18) ‘Valentines’ by Shira Lipkin
The waiter’s name is V. It’s a new restaurant, sci-fi themed, all of the waiters have names like Klaatu or Ripley. I point out that V is a series, not a character, and he laughs, ‘No one remembers the character names from V. But everyone remembers the show. Everyone remembers the lizards.’
I could love this story for this paragraph alone, because… so true, so true. But there’s more to love besides.
The narrator sits in a cafe, a diner, the themed restaurant described above, and makes careful notes about their surroundings and the waiter who serves them. The waiter is Valentine, Val, V. This information seems important and yet elusive, the identity of the waiter or anyone else is never static. The narrator seems on guard, watchful, determined to isolate the crucial details of their experience:
Information is sacred. I don’t remember why, or who told me. But I know that information is sacred, so I write it down, scraps of knowledge and observations. I used to write in leatherbound journals with elegant heavy pens, but the fetish for elegance has fallen by the wayside in my rush to commit everything to paper. Now I use cheap marbled composition books, purchased by the dozen.
Does the narrator have traumatic amnesia, or are they living in a condition of existential anxiety? Which of the Valentines is the real Valentine, or are they all? Are we catching glimpses of a multiverse, or are we trapped in a hall of mirrors? Later on in the story, the narrator mentions having had a seizure. Could ‘Valentines’ be a metaphorical exploration of the heightened states of consciousness experienced by some epileptics?

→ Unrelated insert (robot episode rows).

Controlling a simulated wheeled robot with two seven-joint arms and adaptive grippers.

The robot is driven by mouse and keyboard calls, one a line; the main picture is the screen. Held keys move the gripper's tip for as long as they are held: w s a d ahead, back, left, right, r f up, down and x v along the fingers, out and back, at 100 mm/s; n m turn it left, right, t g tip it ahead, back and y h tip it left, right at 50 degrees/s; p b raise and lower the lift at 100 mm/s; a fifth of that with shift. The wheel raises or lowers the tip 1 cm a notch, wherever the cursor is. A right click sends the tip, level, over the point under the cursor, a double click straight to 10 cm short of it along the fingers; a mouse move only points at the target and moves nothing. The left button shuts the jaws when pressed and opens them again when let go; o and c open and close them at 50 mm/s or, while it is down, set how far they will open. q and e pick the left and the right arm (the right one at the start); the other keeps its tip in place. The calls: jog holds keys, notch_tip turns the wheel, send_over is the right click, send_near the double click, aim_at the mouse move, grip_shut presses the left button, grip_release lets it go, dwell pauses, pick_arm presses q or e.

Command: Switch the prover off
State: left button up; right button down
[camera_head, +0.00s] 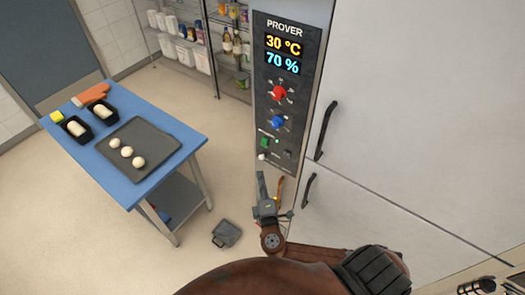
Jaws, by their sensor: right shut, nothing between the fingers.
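The prover's control panel (296,110) is dark, on the front of a tall white unit. Its display (283,54) is lit and reads 30 °C and 70 %. Below are a red knob (279,93), a blue knob (278,122), and a green switch (265,142). A small pale button (262,156) and a dark switch (288,154) sit at the bottom; their labels are too small to read. My right gripper (271,183) is shut and empty, just below the panel's lower end in the picture. My left gripper is not in view.
The prover's white doors (420,120) have dark handles (327,130) right of the panel. A blue table (185,142) on the left bears a grey tray with dough balls, and loaf tins. A dark object (226,233) lies on the floor. Wire shelves (215,60) stand behind.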

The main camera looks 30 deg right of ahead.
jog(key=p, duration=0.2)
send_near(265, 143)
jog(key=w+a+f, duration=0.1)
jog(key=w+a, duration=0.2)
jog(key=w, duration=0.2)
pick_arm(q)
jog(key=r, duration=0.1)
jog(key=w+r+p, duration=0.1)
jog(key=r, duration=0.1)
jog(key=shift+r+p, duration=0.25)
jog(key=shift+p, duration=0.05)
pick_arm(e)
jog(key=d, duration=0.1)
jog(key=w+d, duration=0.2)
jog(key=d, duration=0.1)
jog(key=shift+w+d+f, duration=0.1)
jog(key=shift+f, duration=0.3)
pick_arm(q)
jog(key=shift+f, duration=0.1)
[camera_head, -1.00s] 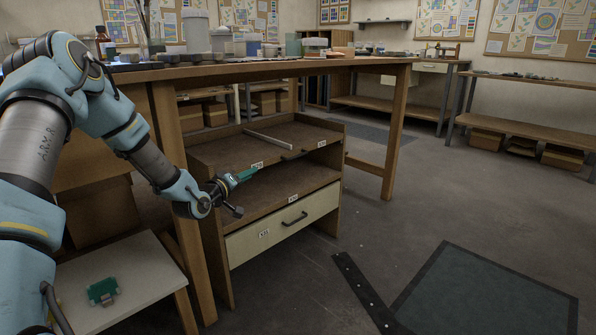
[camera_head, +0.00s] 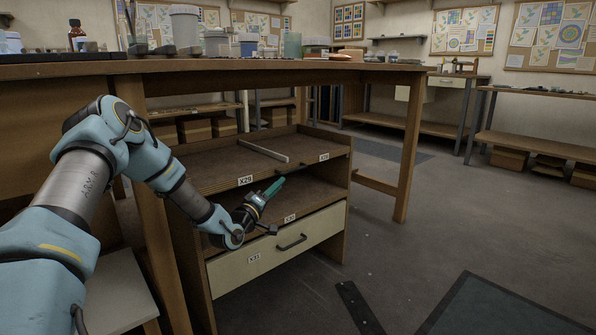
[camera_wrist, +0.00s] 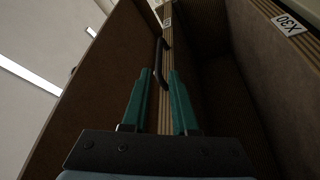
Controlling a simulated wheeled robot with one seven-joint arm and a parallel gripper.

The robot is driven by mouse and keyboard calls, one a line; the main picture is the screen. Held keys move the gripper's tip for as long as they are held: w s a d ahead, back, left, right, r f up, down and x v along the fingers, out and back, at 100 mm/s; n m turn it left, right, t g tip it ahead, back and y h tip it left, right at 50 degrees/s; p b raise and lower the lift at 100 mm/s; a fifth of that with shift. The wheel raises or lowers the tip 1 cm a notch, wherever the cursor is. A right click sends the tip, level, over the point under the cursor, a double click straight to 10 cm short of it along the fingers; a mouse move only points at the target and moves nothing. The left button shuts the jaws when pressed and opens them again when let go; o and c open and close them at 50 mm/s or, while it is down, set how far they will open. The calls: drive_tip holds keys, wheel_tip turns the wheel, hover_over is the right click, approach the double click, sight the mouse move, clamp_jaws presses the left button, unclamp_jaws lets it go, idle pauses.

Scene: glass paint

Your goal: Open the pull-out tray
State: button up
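The pull-out tray (camera_head: 215,187) is the brown board at the top of the low cabinet, with label X29 on its front edge. That edge looks about level with the cabinet sides. A dark bar handle (camera_wrist: 158,62) on the tray's edge shows in the wrist view. My gripper (camera_head: 275,187) is in front of the cabinet, just below the tray edge, with teal fingers. In the wrist view my gripper (camera_wrist: 161,80) is open. The handle lies ahead between the fingertips, and I see no contact. My gripper hides part of the shelf front in the head view.
Below are an open shelf (camera_head: 312,204) labelled X30 and a cream drawer (camera_head: 265,262) with a dark handle. A pale bar (camera_head: 262,151) lies on the tray. The wooden table (camera_head: 380,68) stands over the cabinet, its legs either side. The floor at right is mostly free.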

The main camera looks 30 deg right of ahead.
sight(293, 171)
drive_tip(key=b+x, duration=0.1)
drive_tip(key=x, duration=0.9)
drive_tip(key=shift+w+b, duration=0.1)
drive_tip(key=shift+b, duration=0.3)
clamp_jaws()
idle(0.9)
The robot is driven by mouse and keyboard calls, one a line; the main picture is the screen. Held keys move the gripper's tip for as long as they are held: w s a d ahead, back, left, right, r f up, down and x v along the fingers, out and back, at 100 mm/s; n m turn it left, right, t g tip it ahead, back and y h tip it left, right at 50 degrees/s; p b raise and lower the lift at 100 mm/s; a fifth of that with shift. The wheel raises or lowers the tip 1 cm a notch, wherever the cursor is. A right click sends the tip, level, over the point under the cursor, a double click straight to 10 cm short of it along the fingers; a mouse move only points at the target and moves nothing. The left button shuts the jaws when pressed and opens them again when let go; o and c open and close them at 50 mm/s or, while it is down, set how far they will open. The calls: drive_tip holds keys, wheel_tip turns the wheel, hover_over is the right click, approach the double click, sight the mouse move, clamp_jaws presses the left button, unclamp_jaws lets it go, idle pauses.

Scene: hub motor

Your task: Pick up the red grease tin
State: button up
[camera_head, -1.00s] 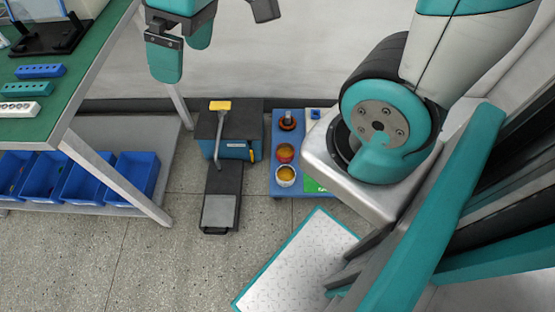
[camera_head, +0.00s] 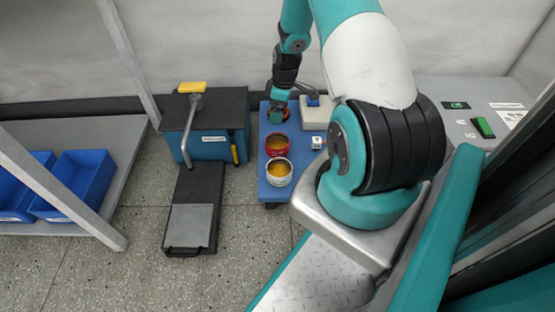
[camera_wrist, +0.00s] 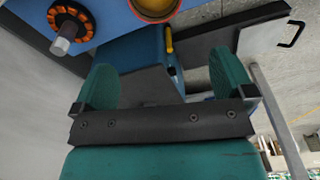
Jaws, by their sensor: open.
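The red grease tin (camera_head: 277,146) stands upright and open on the blue top, with yellow-orange grease inside. A white tin (camera_head: 279,174) with similar grease stands just in front of it. My gripper (camera_head: 279,98) is behind the red tin, near the orange-ringed motor part, and apart from the tin. In the wrist view my gripper (camera_wrist: 164,84) shows two teal fingers wide apart with nothing between them. The red tin (camera_wrist: 155,9) is at the top edge of that view, partly cut off, beyond the fingers.
The blue top (camera_head: 265,188) also bears the orange-ringed motor part (camera_head: 279,116) and a pale block (camera_head: 314,112). A blue-and-black machine (camera_head: 205,125) with a yellow-topped lever stands to the left. Blue bins (camera_head: 84,178) sit on a shelf at far left.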

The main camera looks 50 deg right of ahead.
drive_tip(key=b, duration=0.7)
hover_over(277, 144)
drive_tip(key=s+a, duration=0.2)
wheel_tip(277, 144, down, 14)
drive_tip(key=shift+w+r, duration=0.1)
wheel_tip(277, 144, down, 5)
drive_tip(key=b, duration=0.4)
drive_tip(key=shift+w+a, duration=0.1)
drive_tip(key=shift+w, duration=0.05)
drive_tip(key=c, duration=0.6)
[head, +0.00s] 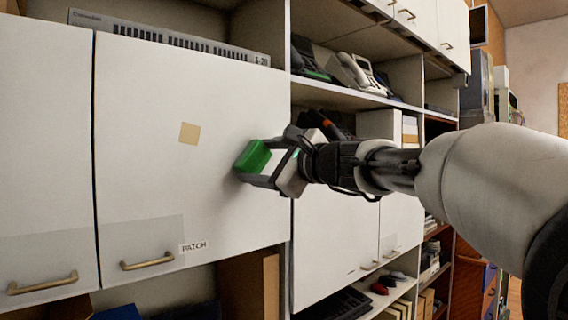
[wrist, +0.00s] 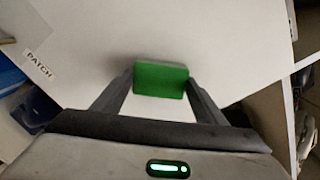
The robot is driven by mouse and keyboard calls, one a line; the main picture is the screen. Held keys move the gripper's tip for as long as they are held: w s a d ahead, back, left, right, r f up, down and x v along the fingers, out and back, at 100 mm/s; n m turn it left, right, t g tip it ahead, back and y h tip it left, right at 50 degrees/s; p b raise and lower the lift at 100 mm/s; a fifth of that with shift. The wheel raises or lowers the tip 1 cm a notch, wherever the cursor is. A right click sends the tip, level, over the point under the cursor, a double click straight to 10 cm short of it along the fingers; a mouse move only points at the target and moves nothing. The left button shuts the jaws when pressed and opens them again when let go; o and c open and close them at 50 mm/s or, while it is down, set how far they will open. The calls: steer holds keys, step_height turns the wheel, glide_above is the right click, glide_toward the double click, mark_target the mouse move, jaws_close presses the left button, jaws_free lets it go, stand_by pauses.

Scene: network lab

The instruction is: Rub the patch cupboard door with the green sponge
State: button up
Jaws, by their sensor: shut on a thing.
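The patch cupboard door (head: 150,130) is a white panel with a brass handle low on it and a PATCH label (head: 194,246) beside the handle. A tan square mark (head: 189,133) is on its upper middle. My gripper (head: 262,163) is shut on the green sponge (head: 254,156), near the door's right edge. In the wrist view the green sponge (wrist: 161,80) sits between the two fingers, with the white door (wrist: 200,35) beyond it. The sponge is at or very close to the door; I cannot tell if it touches. The PATCH label (wrist: 38,66) shows at left.
Another white door (head: 45,150) is to the left. Open shelves with phones (head: 358,72) are to the right, above a lower white door (head: 335,235). A switch-like unit (head: 170,35) lies on top of the patch cupboard.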

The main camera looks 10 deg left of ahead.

I couldn’t decide, and I think in the end this story could best be described as being all of these things, rather than being restricted to any one of them. I love the style of ‘Valentines’, the nouveau-romanesque obsession with quotidian detail, the narrator caught in the act of describing what they are doing even as they are doing it. If the story is a metaphor for the act of writing itself, it is a good one. I envy the deceptively simple outlines, the finely sanded surfaces of this piece. I wanted to stay with the narrator. I could have carried on listening to them for many pages more.
19) ‘Dancing in the Shadow of the Once’ by Rochita Loenen-Ruiz
Hala is an Artifact, a living exhibit. A representative of the Once-people, she is sent to the planet Silhouette in order to perform the ancient rites and dances of the Once as an educational entertainment for audiences eager for an ‘experience of the exotic’. Born to the Blood, she has been taken from her own world too early for her innate psychic abilities to develop. In order for her to properly function as an Artifact, she has been fitted with augmentations that allow her access to her people’s communal wisdom and experiences as well as her own formative memories. But the augmentation process is not without risk, and soon Hala will have a terrible choice to make…
This is a story about colonialism. What it shows most powerfully is that the damage inflicted upon colonised peoples is by its nature so deep and so wide-ranging as to be incalculable, even when the colonisers – in this story they are named the Compassionate – believe their actions to be benevolent.
They came with their big ships, riding through the rifts in the Veil that protected the Once-country. We could not say if it was capture or salvation that came to us. They, who we called Compassionate, came for us and took us from the devastation left behind. Of the great number that were the Once-tribe, there were only a handful of us left. We watched as the world we knew and loved vanished in the chaos created by the rifts. And as we departed the Once-country, we wondered if we would ever see it again.
This story is moving enough on its own terms. It is also a powerful allegory, beautifully told. ‘Dancing in the Shadow of the Once’ is a forthright and courageous indictment of the spiritual and emotional violence that is always bound to be present in any action where one people is encroached upon by another, even when physical violence is not. It is a story that deserves to be read, and read again.